• **WORK TO COMPLETE**
Leave out every picture, and output exactly the lines from the line containing "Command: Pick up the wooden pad" through the last line of the data.

-- start of DATA --

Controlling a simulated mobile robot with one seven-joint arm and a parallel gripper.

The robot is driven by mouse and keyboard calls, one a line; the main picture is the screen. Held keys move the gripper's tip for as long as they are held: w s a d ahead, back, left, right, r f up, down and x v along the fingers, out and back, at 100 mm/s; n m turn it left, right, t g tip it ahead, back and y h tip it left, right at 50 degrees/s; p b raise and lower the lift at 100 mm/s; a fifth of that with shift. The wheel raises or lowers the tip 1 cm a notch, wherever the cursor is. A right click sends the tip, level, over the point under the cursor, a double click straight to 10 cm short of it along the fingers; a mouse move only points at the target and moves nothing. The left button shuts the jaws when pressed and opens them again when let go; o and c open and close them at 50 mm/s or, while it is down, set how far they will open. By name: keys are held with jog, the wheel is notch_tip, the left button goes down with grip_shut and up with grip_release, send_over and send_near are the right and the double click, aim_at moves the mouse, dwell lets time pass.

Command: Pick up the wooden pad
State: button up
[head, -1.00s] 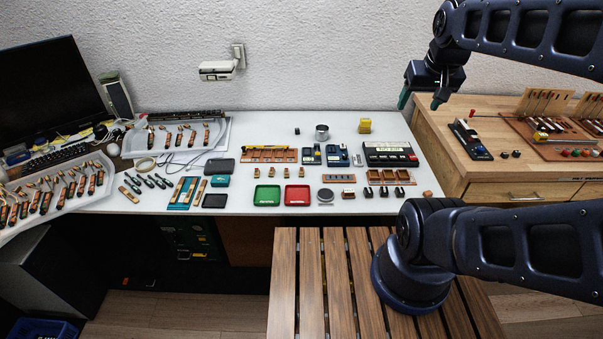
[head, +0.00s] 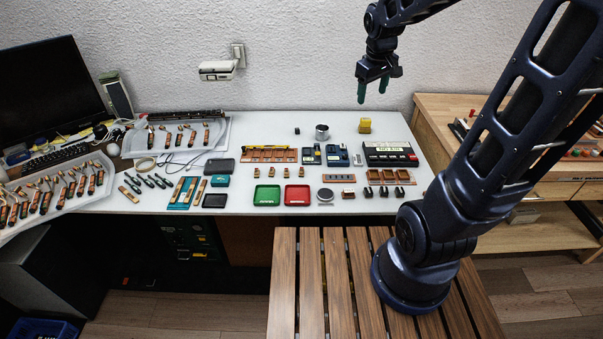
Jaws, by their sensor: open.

-- end of DATA --

• **EXERCISE OUTPUT**
Command: Pick up the wooden pad
State: button up
[head, -1.00s] 
[head, +0.00s] 
Jaws, by their sensor: open.

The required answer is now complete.